A Cama (La Cama, Mónica Lairana, 2018)
Claramente influenciada por Chantal Akerman, Lairana abre mão do formalismo pela narrativa, o que nem sempre é funcional. A força da composição de quadros e da elasticidade do tempo é ótima e quando é trocada nem sempre é regulada já que o formalismo já está decidido desde o primeiro qudro.
Sócrates (idem, Alex Moratto, 2018)
Filme muito consciente de seus limites e com isso segue só uma linha dramatúrgica, filmado inteiramente com câmera na mão e sempre asfixiando o protagonista com intenções claras sobre o espaço filmado como analogia ao drama de um jovem em se reinventar a todo o momento por necessidade. É o caso de escolher a segurança e ser bem sucedido.
A pé ele não vai longe (Don’t Worry He won’t get far on foot, Gus Van Sant, 2018)
Van Sant se enterra na cartilha da biografia agridoce, quase um pastiche dos feel good movies de Michel Gondry, extremamente protocolar e sem formalismos no que tange ao drama. Aqui é um caso de escolher a segurança e não ser bem sucedido.
Elefante Sentado Quieto (Da xiang xi di er zuo, Hu Bo, 2018)
Jornada de repetição de fórmulas.
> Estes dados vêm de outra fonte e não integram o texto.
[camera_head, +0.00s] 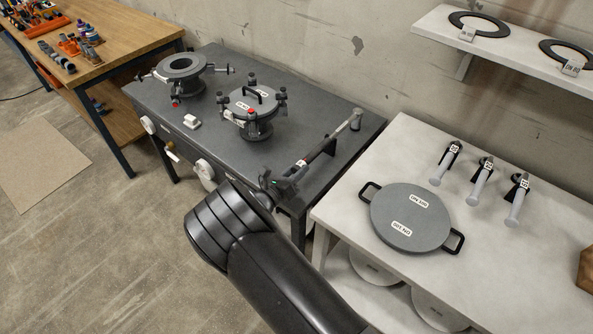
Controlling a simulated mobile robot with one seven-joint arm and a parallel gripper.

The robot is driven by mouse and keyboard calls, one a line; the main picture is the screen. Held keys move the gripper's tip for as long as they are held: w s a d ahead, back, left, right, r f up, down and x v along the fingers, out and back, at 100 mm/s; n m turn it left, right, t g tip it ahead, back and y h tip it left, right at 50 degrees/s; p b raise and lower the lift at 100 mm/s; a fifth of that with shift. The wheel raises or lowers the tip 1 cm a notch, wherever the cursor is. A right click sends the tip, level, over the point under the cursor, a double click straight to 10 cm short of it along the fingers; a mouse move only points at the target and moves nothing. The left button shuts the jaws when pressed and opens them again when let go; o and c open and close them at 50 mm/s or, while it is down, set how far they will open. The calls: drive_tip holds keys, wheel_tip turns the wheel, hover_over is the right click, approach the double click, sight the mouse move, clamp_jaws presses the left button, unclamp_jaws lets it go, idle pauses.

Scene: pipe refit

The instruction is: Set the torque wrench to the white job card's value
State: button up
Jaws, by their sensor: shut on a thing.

Um drama geral sobre a China, mas antes disso um filme com uma única forma de dividi-lo em suas 3h50 sobre a aura de tensão e pessimismo que cerca o cotidiano de um país oprimido. Tem grandes momentos, mas por ser um filme tão elástico, eles acabam adormecidos.
Sem Rastros (Leave no Trace, Debra Granik, 2018)
Granik levanta valores sobre a sociedade num conto de exílio. O que se necessita ou o que se deseja, numa espécie de estudo do materialismo histórico. Bem próximo do cinema de Kelly Reichardt, o filme abre mão do debate quando chafurda no conflito entre pai e filha sobre a introspecção e a abertura a um novo mundo.
Excelentíssimos (idem, Douglas Duarte, 2018)
Los Silencios (idem, Beatriz Seigner, 2018)
Utoya, 22 de Julho (Utoya, 22 july, Erik Poppe, 2018)
Espécie de snuff/slasher no qual as vítimas ganham atenção exclusiva como comentário social, afinal o filme é uma reconstituição do ataque de um integrante do partido de extrema direita a um acampamento do partido dos trabalhadores da Noruega. Poppe opta por um plano-sequência de estética suja que emula uma testemunha da tragédia, mas não consegue criar uma atmosfera de tensão ou confabular com os personagens. Curiosamente o filme emula Paul Greengrass, que também lançou um filme sobre o evento recentemente.
Vírus Tropical (idem, Santiago Caicedo, 2017)
Coming of age em animação que tenta abraçar tantas informações sobre valores familiares que acaba na superfície de todos eles. Vale ressaltar que o filme explicitamente delimita seu público alvo e talvez esta seja uma inteligente saída para vagar com sensibilidade entre todos os assuntos tratados, mesmo estando na superfície.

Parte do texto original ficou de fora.